Robot trajectory data:

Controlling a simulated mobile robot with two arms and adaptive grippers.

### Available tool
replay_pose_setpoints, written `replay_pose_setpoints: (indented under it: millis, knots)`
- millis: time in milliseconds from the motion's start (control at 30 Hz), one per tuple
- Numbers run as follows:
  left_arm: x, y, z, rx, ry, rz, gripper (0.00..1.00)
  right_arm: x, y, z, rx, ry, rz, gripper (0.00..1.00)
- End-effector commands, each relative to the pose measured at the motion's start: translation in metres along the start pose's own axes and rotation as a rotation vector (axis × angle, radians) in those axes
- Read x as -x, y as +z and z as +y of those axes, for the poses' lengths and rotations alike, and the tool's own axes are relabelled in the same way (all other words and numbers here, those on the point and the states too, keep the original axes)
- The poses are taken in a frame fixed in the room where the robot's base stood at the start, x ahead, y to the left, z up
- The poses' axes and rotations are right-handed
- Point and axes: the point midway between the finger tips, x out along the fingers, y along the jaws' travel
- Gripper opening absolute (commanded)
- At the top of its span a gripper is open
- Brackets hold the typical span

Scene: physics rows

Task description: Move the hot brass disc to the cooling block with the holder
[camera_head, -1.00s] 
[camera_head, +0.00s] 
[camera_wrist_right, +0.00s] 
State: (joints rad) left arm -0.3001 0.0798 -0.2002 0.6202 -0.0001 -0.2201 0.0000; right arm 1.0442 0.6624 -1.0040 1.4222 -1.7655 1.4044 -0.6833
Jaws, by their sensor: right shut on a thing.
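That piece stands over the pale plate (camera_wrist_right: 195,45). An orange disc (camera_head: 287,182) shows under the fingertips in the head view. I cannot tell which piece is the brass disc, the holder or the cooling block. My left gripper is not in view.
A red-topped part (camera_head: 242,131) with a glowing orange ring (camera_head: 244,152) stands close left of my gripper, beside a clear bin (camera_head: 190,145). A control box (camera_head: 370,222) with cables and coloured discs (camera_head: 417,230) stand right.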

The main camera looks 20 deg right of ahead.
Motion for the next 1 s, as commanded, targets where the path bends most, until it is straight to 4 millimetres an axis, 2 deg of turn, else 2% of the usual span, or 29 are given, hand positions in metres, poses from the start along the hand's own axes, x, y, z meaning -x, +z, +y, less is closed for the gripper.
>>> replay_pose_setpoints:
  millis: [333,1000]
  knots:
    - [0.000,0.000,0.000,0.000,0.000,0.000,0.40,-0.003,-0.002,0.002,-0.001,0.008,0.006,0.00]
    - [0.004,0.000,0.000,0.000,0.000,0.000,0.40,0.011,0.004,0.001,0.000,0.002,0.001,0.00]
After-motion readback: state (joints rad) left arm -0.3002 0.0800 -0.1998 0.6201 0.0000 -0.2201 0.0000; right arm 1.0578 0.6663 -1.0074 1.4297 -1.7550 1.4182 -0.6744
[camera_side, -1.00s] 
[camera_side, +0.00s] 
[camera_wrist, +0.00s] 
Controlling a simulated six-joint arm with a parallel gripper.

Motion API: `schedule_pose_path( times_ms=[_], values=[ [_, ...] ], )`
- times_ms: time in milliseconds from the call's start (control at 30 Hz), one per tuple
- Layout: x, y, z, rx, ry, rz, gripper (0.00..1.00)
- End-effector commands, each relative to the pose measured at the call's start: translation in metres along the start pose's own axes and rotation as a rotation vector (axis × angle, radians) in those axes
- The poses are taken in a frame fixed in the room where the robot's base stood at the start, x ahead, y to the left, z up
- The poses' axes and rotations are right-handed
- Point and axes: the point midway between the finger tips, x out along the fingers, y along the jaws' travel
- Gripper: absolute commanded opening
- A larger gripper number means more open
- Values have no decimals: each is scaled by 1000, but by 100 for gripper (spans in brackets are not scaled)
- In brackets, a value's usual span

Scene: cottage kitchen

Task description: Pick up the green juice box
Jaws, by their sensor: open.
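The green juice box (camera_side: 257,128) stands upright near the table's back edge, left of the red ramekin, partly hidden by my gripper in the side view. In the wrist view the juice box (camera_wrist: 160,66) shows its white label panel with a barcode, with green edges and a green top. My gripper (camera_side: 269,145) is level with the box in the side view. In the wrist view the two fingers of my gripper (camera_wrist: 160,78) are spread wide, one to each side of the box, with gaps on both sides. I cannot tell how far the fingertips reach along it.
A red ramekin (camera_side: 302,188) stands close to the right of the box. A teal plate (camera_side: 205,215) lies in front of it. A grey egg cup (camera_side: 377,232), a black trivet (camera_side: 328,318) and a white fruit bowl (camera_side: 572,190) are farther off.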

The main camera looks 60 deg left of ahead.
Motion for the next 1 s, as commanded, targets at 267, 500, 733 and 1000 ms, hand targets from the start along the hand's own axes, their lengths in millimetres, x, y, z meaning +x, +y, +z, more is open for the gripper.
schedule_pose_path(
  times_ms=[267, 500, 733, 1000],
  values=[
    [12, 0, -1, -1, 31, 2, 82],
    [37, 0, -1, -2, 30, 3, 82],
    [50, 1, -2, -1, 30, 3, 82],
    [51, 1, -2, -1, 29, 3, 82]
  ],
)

→ **STATED PROBLEM**
Extract the full set of entries word for word.

→ **FULL OUTPUT**
Controlling a simulated mobile robot with two arms and adaptive grippers.

### Available tool
replay_pose_setpoints, written `replay_pose_setpoints: (indented under it: millis, knots)`
- millis: time in milliseconds from the motion's start (control at 30 Hz), one per tuple
- Numbers run as follows:
  left_arm: x, y, z, rx, ry, rz, gripper (0.00..1.00)
  right_arm: x, y, z, rx, ry, rz, gripper (0.00..1.00)
- End-effector commands, each relative to the pose measured at the motion's start: translation in metres along the start pose's own axes and rotation as a rotation vector (axis × angle, radians) in those axes
- Read x as -x, y as +z and z as +y of those axes, for the poses' lengths and rotations alike, and the tool's own axes are relabelled in the same way (all other words and numbers here, those on the point and the states too, keep the original axes)
- The poses are taken in a frame fixed in the room where the robot's base stood at the start, x ahead, y to the left, z up
- The poses' axes and rotations are right-handed
- Point and axes: the point midway between the finger tips, x out along the fingers, y along the jaws' travel
- Gripper opening absolute (commanded)
- At the top of its span a gripper is open
- Brackets hold the typical span

Scene: physics rows

Task description: Move the hot brass disc to the cooling block with the holder
[camera_head, -1.00s] 
[camera_head, +0.00s] 
[camera_wrist_right, +0.00s] 
State: (joints rad) left arm -0.3001 0.0798 -0.2002 0.6202 -0.0001 -0.2201 0.0000; right arm 1.0442 0.6624 -1.0040 1.4222 -1.7655 1.4044 -0.6833
Jaws, by their sensor: right shut on a thing.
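That piece stands over the pale plate (camera_wrist_right: 195,45). An orange disc (camera_head: 287,182) shows under the fingertips in the head view. I cannot tell which piece is the brass disc, the holder or the cooling block. My left gripper is not in view.
A red-topped part (camera_head: 242,131) with a glowing orange ring (camera_head: 244,152) stands close left of my gripper, beside a clear bin (camera_head: 190,145). A control box (camera_head: 370,222) with cables and coloured discs (camera_head: 417,230) stand right.

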The main camera looks 20 deg right of ahead.
Motion for the next 1 s, as commanded, targets where the path bends most, until it is straight to 4 millimetres an axis, 2 deg of turn, else 2% of the usual span, or 29 are given, hand positions in metres, poses from the start along the hand's own axes, x, y, z meaning -x, +z, +y, less is closed for the gripper.
>>> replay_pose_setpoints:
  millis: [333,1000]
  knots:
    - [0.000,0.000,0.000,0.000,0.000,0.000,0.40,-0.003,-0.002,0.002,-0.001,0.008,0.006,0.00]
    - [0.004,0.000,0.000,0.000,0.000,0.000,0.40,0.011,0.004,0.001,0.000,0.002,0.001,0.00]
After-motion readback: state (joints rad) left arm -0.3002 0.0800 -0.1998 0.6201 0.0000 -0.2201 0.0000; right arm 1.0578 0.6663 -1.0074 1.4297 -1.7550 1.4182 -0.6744
[camera_side, -1.00s] 
[camera_side, +0.00s] 
[camera_wrist, +0.00s] 
Controlling a simulated six-joint arm with a parallel gripper.

Motion API: `schedule_pose_path( times_ms=[_], values=[ [_, ...] ], )`
- times_ms: time in milliseconds from the call's start (control at 30 Hz), one per tuple
- Layout: x, y, z, rx, ry, rz, gripper (0.00..1.00)
- End-effector commands, each relative to the pose measured at the call's start: translation in metres along the start pose's own axes and rotation as a rotation vector (axis × angle, radians) in those axes
- The poses are taken in a frame fixed in the room where the robot's base stood at the start, x ahead, y to the left, z up
- The poses' axes and rotations are right-handed
- Point and axes: the point midway between the finger tips, x out along the fingers, y along the jaws' travel
- Gripper: absolute commanded opening
- A larger gripper number means more open
- Values have no decimals: each is scaled by 1000, but by 100 for gripper (spans in brackets are not scaled)
- In brackets, a value's usual span

Scene: cottage kitchen

Task description: Pick up the green juice box
Jaws, by their sensor: open.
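The green juice box (camera_side: 257,128) stands upright near the table's back edge, left of the red ramekin, partly hidden by my gripper in the side view. In the wrist view the juice box (camera_wrist: 160,66) shows its white label panel with a barcode, with green edges and a green top. My gripper (camera_side: 269,145) is level with the box in the side view. In the wrist view the two fingers of my gripper (camera_wrist: 160,78) are spread wide, one to each side of the box, with gaps on both sides. I cannot tell how far the fingertips reach along it.
A red ramekin (camera_side: 302,188) stands close to the right of the box. A teal plate (camera_side: 205,215) lies in front of it. A grey egg cup (camera_side: 377,232), a black trivet (camera_side: 328,318) and a white fruit bowl (camera_side: 572,190) are farther off.

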The main camera looks 60 deg left of ahead.
Motion for the next 1 s, as commanded, targets at 267, 500, 733 and 1000 ms, hand targets from the start along the hand's own axes, their lengths in millimetres, x, y, z meaning +x, +y, +z, more is open for the gripper.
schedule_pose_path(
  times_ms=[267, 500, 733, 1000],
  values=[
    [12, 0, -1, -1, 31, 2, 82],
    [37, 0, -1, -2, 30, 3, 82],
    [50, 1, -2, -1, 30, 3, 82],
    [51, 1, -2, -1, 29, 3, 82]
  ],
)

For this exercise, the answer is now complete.